**SET TASK**
The material below contains a line with "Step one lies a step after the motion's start" and a line with "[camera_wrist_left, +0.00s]". Copy exactly those two lines and all lines between them.

● ● ● ● ● ● ●

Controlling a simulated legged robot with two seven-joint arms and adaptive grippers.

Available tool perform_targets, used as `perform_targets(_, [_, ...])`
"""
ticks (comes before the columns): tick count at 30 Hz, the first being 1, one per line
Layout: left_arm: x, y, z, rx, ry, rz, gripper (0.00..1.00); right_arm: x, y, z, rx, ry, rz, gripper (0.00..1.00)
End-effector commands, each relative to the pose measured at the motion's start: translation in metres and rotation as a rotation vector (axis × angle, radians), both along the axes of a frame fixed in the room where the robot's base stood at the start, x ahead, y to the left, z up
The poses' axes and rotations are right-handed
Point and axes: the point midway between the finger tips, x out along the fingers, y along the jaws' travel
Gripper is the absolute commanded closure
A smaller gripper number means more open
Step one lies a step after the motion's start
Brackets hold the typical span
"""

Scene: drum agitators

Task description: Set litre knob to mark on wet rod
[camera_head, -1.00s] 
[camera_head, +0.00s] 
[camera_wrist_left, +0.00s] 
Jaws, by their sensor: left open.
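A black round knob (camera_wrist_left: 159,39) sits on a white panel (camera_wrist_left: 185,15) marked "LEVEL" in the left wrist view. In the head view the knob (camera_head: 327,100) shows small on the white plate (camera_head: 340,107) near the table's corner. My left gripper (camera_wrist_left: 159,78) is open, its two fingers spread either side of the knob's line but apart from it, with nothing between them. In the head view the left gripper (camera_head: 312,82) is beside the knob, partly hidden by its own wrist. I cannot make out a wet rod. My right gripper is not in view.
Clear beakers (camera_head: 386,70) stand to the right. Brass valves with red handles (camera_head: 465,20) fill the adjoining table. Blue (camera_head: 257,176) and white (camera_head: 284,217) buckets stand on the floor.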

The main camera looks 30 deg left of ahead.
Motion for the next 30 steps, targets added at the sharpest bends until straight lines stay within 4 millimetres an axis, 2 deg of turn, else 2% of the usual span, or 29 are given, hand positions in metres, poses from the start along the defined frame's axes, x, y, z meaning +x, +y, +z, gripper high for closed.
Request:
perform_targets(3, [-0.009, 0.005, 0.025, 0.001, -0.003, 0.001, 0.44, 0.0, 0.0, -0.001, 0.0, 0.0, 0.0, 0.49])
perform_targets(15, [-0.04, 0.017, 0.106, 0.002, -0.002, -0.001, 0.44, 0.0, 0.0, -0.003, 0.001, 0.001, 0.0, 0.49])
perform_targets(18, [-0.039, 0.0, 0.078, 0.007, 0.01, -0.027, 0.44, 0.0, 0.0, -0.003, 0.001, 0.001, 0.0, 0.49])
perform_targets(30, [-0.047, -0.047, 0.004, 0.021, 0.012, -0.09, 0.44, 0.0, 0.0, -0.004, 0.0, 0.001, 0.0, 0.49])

● ● ● ● ● ● ●

**EXERCISE RESPONSE**
Step one lies a step after the motion's start
Brackets hold the typical span
"""

Scene: drum agitators

Task description: Set litre knob to mark on wet rod
[camera_head, -1.00s] 
[camera_head, +0.00s] 
[camera_wrist_left, +0.00s] 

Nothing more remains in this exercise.